Rouftracal Dot Blogs Post

Kamis, 30 April 2009

Seruling Bambu

Nyanyian yang aku rindukan itu kian hari kian terdengar samar. Dari kejauhan hanyalah bekas-bekas letupan yang tek jelas lagi bunyinya, suara ataukah hanya isakan tangis binatang malam. Pelangi tak lagi terlihat, hujanpun kian meredup dan anginpun tak lagi berhembus. Aku benar-benar sendiri, sendiri dalam penantian kasih yang hanyalah bayangan semu dan fatamorgana.

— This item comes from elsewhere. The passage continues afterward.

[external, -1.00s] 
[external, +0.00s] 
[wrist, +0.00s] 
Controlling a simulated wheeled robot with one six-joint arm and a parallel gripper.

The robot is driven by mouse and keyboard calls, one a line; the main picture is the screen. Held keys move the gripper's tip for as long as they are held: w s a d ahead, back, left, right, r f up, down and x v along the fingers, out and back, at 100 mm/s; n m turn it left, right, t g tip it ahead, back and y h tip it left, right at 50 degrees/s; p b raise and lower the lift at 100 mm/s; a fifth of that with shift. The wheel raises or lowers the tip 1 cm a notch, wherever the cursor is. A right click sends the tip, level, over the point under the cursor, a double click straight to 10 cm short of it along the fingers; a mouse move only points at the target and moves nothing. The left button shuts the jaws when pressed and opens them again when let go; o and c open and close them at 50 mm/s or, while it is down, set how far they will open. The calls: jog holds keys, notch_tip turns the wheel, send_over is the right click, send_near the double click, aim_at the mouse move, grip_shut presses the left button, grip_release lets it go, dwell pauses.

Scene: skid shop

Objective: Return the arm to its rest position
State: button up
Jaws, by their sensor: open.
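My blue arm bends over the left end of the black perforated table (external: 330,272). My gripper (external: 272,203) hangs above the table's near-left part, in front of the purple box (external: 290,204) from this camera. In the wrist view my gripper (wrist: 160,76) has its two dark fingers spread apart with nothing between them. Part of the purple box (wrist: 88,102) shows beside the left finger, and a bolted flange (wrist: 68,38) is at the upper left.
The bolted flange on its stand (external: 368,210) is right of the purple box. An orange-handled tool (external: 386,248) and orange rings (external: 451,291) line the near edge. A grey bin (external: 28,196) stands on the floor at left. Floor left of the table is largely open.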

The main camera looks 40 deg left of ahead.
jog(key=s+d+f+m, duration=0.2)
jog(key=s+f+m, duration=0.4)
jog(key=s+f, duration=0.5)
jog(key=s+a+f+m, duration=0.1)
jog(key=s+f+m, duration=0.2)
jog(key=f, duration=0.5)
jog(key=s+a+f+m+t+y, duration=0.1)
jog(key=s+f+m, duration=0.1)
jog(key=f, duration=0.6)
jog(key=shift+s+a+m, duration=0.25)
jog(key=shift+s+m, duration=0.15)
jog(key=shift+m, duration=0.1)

Teringat olehku dulu, masa kecilku dulu, teringat pada teman sebaya dan permainan jenaka. Alangkah indahnya waktu kecil, dimana belum mengenal cinta, cinta remaja, cinta yang menggembara mencari sandaran untuk memenuhi asmara. Dulu, yang ku kenal hanyalah cinta orang tua bersama nyanyian seruling merdu mengantarkanku dewasa. Nyanyian itu telah menghilang, dan tidak akan lagi terdengar nyanyian itu karena seruling itu kini telah beralih pada pujaan.

Puja, kini kaulah sebagai seruling itu, sebagai pengganti seruling bambu yang berbunyi indah diwaktu dulu, yang hanya dengan tiupan kecil mengobati ku rindu. Itulah yang ingin aku dengarkan sewaktu dulu, yang pernah aku dengarkan. Hiasan pagi, ninaan malam dan goresan pagi.

Akhirnya isakan itupun membangunkanku, isakan ku sendiri yang membuatku terjaga dari kerinduan dengungan indah dalam buaian. Selamat datang wahai diriku. Selamat datang di penghujung penantian. Hanyalah kata yang tiada akhir, yang tiada kan dapat menghadang. Selamat datang... wahai diriku.